SST schrieb hier einmal, dass - obwohl die meisten Menschen mal etwas vergessen oder unter Zeitdruck geraten - der entscheidende Faktor der Leidensdruck ist. Für mich stellt sich dann aber immer noch dieselbe Frage: gut geht es ja den wenigsten Menschen in unserem Leistungssystem, ausser in den kurzen Momenten, in denen wir das Gefühl haben, endlich mal zu genügen.

Woran krankt es also?
Nochmal ein Beispiel: hier, wo wir gerade leben, ist die Züchtigung mit dem Stock in den Schulen Alltag. Kein einheimisches Kind entkommt dem.

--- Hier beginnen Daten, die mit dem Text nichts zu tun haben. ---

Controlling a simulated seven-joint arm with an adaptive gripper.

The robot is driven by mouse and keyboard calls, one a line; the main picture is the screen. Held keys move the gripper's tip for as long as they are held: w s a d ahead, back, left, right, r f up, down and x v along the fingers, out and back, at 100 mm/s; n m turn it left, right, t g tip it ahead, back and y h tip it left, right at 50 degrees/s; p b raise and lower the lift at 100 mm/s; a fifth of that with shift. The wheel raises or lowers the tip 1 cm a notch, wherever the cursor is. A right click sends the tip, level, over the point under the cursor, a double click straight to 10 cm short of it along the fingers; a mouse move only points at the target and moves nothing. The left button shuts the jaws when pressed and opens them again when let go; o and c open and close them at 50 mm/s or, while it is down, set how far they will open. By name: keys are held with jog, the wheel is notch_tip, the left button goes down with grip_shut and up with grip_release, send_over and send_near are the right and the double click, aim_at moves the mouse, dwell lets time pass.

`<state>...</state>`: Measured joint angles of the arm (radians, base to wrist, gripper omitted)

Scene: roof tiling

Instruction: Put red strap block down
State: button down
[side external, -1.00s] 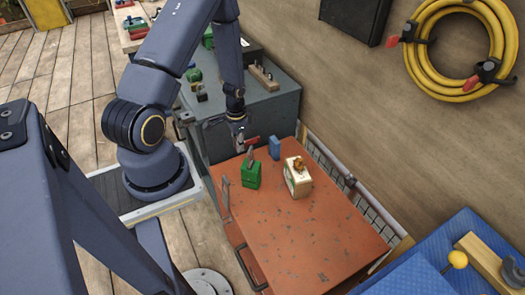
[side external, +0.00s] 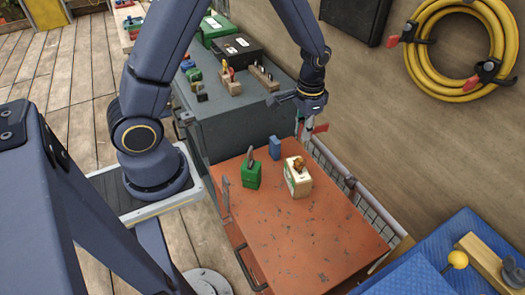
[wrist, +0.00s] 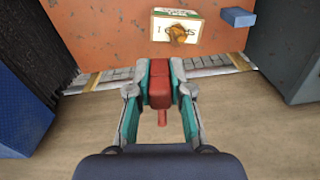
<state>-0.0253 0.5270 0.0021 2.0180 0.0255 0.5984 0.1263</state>
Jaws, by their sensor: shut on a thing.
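My gripper (side external: 308,127) is shut on the red strap block (wrist: 160,85). In the wrist view the red block sits between the two fingertips, with a thin red end pointing back toward the palm. In the side view only a bit of the red block (side external: 321,128) shows beside the fingers. My gripper holds it up near the wall, by the far right edge of the orange-red worktop (side external: 310,240). In the wrist view the fingertips overlap the wire rail at that edge. How high the block hangs is hard to tell.
On the worktop stand a green block (side external: 251,175) with a grey piece on top, a cream box (side external: 298,180) with a brown item on it, and a blue block (side external: 275,147). The wire rail (side external: 335,170) runs along the wall side. The worktop's near part is clear.

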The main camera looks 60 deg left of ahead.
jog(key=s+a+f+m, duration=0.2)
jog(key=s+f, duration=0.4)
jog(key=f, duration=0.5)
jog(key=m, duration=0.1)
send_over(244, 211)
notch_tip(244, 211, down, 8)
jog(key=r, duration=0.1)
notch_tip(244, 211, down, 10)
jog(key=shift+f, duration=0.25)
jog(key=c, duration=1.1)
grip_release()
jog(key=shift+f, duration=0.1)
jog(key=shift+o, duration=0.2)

Nun gibt es viele, die trotzdem irgendwann erwachsen werden, Familie haben und ein gesellschaftsfähiges Leben führen. Manche nicht. Die tragen einen grösseren Schaden davon, werden selbst wiederum sehr gewalttätig, alkoholabhängig oder sonstwas. Der Leidensdruck ist bei diesen Menschen eben höher. Dass diese Menschen individuelle Behandlung brauchen, ist klar und unbestritten.
Trotzdem wäre es doch angebracht, das ganze Prinzip der körperlichen Züchtigung zu hinterfragen.

Das Gleiche frage ich mich eben auch in Deutschland.

Es tut mir leid, dass es so lange geworden ist. Vielleicht hat ja jemand Lust, mir ihre Meinung zu schreiben.